Very true. Well, at least Craig's 2-member FPTP rule and majority rules
are similar- and you get my drift (I hope!). More further down...

On Fri, 22 Oct 1999, Markus Schulze wrote:

> Dear David,
> 
> you wrote (21 Oct 1999):
> > Now, take for granted majority rules (what Craig has defined as 2-member
> > FPTP rule). That is, we already have a space of voting schema for which we
> > know the answer- those in which one candidate recieves more than half of
> > first preference votes (the candidate is most highly ranked by more than
> > half of voters who express some non-indifference between candidates).
> 
> Borda meets Craig Carey's 2-member FPTP rule.
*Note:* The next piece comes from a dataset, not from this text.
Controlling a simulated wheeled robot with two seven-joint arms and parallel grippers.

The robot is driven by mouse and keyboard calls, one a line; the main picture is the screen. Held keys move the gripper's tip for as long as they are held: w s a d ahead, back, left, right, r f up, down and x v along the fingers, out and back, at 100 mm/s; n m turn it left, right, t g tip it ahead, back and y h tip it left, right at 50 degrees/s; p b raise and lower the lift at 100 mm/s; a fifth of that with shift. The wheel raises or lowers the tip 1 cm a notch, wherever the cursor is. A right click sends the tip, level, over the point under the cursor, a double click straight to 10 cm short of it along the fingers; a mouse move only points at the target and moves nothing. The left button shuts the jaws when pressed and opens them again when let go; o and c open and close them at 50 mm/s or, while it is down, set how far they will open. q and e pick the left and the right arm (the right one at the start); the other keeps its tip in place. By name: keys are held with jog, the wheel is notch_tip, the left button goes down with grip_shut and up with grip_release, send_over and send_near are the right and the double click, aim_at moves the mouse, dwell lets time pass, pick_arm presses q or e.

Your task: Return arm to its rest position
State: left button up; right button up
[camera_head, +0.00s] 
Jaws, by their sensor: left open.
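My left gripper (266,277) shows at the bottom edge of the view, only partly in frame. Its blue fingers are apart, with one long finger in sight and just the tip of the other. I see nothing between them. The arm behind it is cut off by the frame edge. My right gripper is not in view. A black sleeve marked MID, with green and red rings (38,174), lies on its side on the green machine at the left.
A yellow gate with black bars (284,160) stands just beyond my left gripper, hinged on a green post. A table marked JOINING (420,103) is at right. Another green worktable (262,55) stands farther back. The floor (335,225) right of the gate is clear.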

But nevertheless, if one
> candidate recieves more than half of the first preferences, then the Borda
> method still doesn't necessarily choose this candidate.
> 
> > It has now occured to me that it may be possible to demonstrate that
> > Condorcet is a necessary condition of monotonicity without assuming
> > majority rules ("2-candidate FPTP") but instead assuming the system is
> > neutral to candidates (a switch in candidates brings on a corresponding
> > change in results). However, this is going to take some effort, because it
> > involves 3!=6 "points" and 2^12 possible permutations of results.
> I believe that you have to presume explicitely that the used election
> method meets the majority criterion (i.e. that a candidate who is strictly
> prefered to every other candidate by more than half of the voters must be
> elected).
> 
> Markus Schulze

The challenge though is to work out whether the majority criterion may be
implied by other criteria such as monotonicity (obviously, where Condorcet
winners are elected, it is assured that the majority criterion is
satisfied). It would be an interesting result if this were the case.